Louisiana v. Callais (28 April 2026) — The Dismantling of Section 2 of the Voting Rights Act
In a 6–3 decision authored by Justice Samuel Alito, the conservative majority severely weakened Section 2, which protects minority voters from discriminatory redistricting maps.
Ruling: The Court struck down a Louisiana congressional map that featured two majority-Black districts, declaring it an unconstitutional "racial gerrymander". [1, 2]
The New Limit: The Court ruled that race cannot be the primary factor when drawing or mandating equitable voting maps. Furthermore, it established that a state’s redistricting map can only be challenged under Section 2 if litigants can prove intentional racial discrimination.
The Impact: Civil rights advocates and dissenting Justice Elena Kagan noted that the ruling effectively allows states to racially gerrymander as long as they frame the lines as permissible partisan gerrymandering, making Section 2 nearly inoperable
Trump v. Cook / Trump v. Slaughter: These cases test whether the president has the absolute constitutional authority to fire independent agency heads and Federal Reserve governors (such as Fed Governor Lisa Cook) without standard statutory "for cause" protections.
The Birthright Citizenship Challenge: The justices are deciding the legality of Trump’s high-profile executive order aiming to end birthright citizenship for the children of undocumented immigrants, with several justices expressing skepticism over whether a president can bypass the 14th Amendment via executive decree.

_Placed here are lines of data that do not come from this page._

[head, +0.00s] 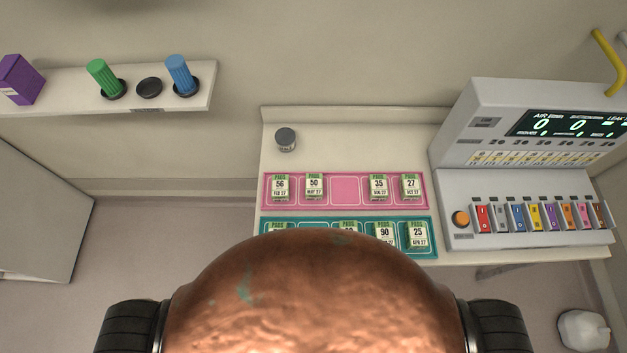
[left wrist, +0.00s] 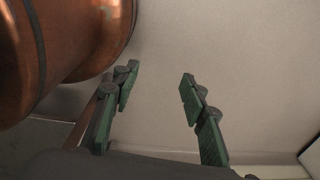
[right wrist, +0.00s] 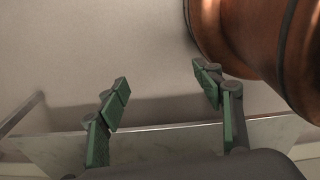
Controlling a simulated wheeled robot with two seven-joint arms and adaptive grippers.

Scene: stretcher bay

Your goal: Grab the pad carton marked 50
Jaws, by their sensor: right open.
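The pad carton marked 50 (head: 314,187) stands in the pink tray (head: 345,190), second from the left, with a green top and a white label. In the same tray are cartons marked 56 (head: 280,187), 35 (head: 378,187) and 27 (head: 411,186); the middle compartment is empty. My left gripper (left wrist: 158,90) is open and empty in the left wrist view. My right gripper (right wrist: 164,88) is open and empty in the right wrist view. Neither gripper shows in the head view, so both are away from the cartons.
A teal tray (head: 432,224) with more cartons, including 90 (head: 384,234) and 25 (head: 418,233), lies in front, partly hidden by my body. A grey-lidded jar (head: 286,139) stands behind the trays. A console (head: 470,128) stands right. A wall shelf (head: 206,100) is at left.

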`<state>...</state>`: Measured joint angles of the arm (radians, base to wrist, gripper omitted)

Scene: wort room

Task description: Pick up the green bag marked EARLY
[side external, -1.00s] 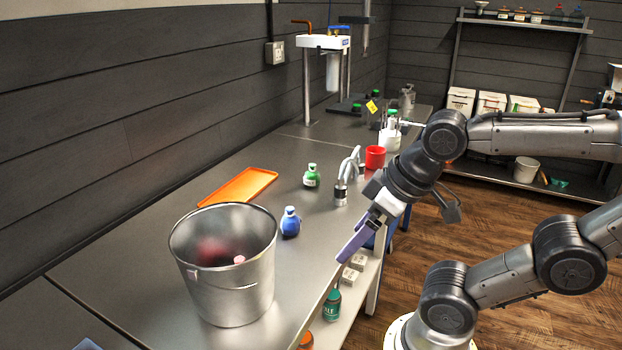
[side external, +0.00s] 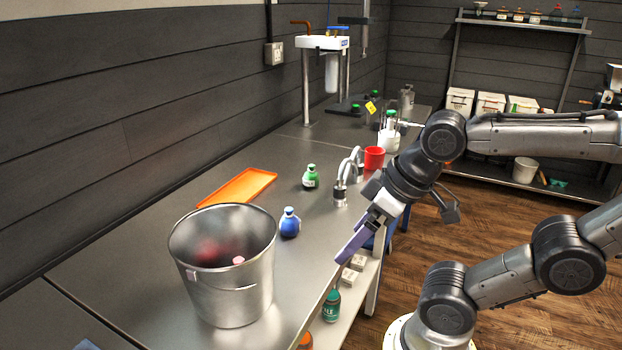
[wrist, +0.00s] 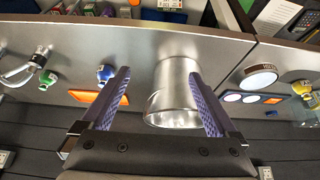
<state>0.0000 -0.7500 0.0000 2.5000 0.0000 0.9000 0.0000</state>
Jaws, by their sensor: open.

The power of the Presidency has expanded greatly since the drafting of the Constitution, and the Supreme Court has tended to allow this expansion. However, Trump is pushing the boundaries of presidential power farther than most modern presidents. The Supreme Court cases that will determine his ability to overturn birthright citizenship and to extend his power to dismiss heads of independent federal agencies will test how far the Court will permit Trump to go.